Given problem ▸ Please output every line of the material as it stands, without the pictures.

▼

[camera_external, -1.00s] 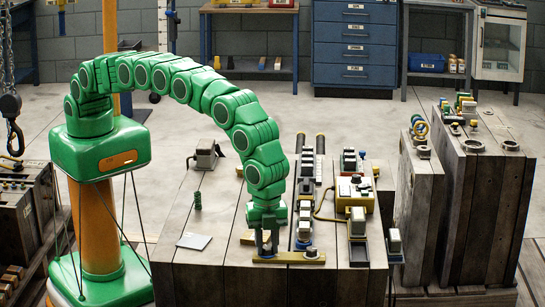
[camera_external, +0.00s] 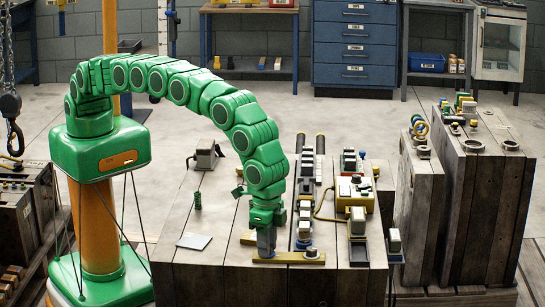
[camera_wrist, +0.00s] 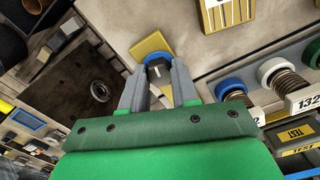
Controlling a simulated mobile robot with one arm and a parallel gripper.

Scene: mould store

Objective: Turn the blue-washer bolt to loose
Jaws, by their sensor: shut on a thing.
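The blue-washer bolt shows in the wrist view as a dark head (camera_wrist: 157,73) with a pale line on it. Part of its blue washer (camera_wrist: 160,57) shows behind the head, over a yellow plate (camera_wrist: 151,45). My gripper (camera_wrist: 157,88) has its two grey fingers on either side of the head and is shut on it. In the external view my gripper (camera_external: 266,244) points down at the left part of the brass-coloured bar (camera_external: 288,257) on the bench top. The bolt is hidden there by the fingers. I cannot tell how far it is turned.
Another bolt (camera_external: 311,253) stands on the bar's right part. Right of it are a yellow control box (camera_external: 354,193) and a dark-based switch (camera_external: 358,225). The wrist view shows blue (camera_wrist: 230,88) and white (camera_wrist: 271,68) rings on springs.

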▲

Reply ▸
[camera_external, -1.00s] 
[camera_external, +0.00s] 
[camera_wrist, +0.00s] 
Controlling a simulated mobile robot with one arm and a parallel gripper.

Scene: mould store

Objective: Turn the blue-washer bolt to loose
Jaws, by their sensor: shut on a thing.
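The blue-washer bolt shows in the wrist view as a dark head (camera_wrist: 157,73) with a pale line on it. Part of its blue washer (camera_wrist: 160,57) shows behind the head, over a yellow plate (camera_wrist: 151,45). My gripper (camera_wrist: 157,88) has its two grey fingers on either side of the head and is shut on it. In the external view my gripper (camera_external: 266,244) points down at the left part of the brass-coloured bar (camera_external: 288,257) on the bench top. The bolt is hidden there by the fingers. I cannot tell how far it is turned.
Another bolt (camera_external: 311,253) stands on the bar's right part. Right of it are a yellow control box (camera_external: 354,193) and a dark-based switch (camera_external: 358,225). The wrist view shows blue (camera_wrist: 230,88) and white (camera_wrist: 271,68) rings on springs.

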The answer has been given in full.